Repeat, exactly as written, every line from the one holding "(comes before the" through the one holding "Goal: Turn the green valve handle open". Leave out all other lines.

# Source excerpt

— begin —

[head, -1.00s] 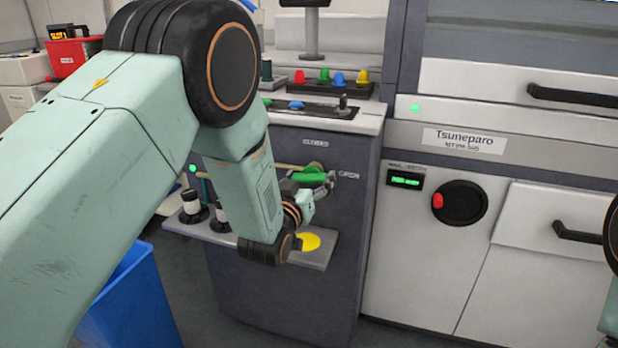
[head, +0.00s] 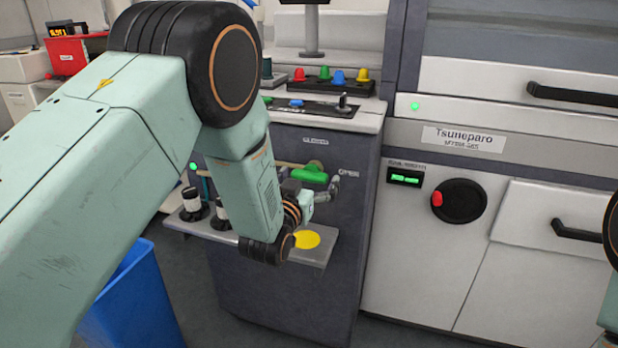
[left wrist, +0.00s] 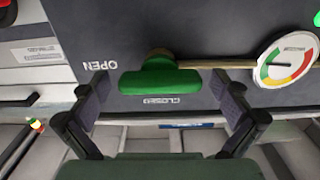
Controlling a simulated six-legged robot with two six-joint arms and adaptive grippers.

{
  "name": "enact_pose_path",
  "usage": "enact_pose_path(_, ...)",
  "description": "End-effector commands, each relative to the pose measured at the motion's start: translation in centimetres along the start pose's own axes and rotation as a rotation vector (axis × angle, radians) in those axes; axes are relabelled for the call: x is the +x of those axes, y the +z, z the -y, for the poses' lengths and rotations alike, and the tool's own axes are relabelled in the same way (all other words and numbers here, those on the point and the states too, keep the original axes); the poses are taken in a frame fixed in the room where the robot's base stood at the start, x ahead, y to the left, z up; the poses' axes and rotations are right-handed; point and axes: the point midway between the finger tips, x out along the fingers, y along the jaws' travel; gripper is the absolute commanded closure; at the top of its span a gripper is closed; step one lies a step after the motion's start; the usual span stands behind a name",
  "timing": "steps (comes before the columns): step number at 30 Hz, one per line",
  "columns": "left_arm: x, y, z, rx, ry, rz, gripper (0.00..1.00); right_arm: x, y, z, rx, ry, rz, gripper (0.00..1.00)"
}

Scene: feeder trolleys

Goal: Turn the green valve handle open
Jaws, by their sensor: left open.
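The green valve handle (head: 310,173) is on the dark front panel of the cabinet. It also shows in the left wrist view (left wrist: 160,82), lying roughly in line with the pipe, one end towards the OPEN label. The CLOSED label (head: 315,141) is above it in the head view, and the OPEN label (head: 349,174) is to its right. My left gripper (head: 328,184) is at the handle. In the left wrist view its open fingers (left wrist: 160,90) stand on either side of the handle, with gaps at both ends. My right gripper is out of view.
A gauge (left wrist: 286,60) sits on the pipe beside the handle. A shelf (head: 311,257) with a yellow disc and dark-and-white pieces juts out below. A blue bin (head: 135,305) stands at lower left. A machine with a red-knobbed dial (head: 460,201) stands at right.

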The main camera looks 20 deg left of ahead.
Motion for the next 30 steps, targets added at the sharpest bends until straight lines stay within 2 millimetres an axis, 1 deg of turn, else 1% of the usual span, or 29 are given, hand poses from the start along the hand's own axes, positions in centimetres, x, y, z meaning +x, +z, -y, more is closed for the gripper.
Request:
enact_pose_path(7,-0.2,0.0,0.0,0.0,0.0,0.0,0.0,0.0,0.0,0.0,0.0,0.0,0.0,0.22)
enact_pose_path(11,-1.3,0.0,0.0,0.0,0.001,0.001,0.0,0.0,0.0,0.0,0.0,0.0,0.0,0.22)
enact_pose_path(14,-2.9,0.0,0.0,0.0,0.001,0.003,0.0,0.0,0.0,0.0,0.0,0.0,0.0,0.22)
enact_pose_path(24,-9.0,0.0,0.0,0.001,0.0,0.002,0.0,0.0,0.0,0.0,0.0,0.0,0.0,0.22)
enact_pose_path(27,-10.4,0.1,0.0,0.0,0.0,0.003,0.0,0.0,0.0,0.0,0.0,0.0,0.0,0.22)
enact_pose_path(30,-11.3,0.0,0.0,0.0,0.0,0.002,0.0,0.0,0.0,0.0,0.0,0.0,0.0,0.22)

— end —

# Correct response
  "timing": "steps (comes before the columns): step number at 30 Hz, one per line",
  "columns": "left_arm: x, y, z, rx, ry, rz, gripper (0.00..1.00); right_arm: x, y, z, rx, ry, rz, gripper (0.00..1.00)"
}

Scene: feeder trolleys

Goal: Turn the green valve handle open

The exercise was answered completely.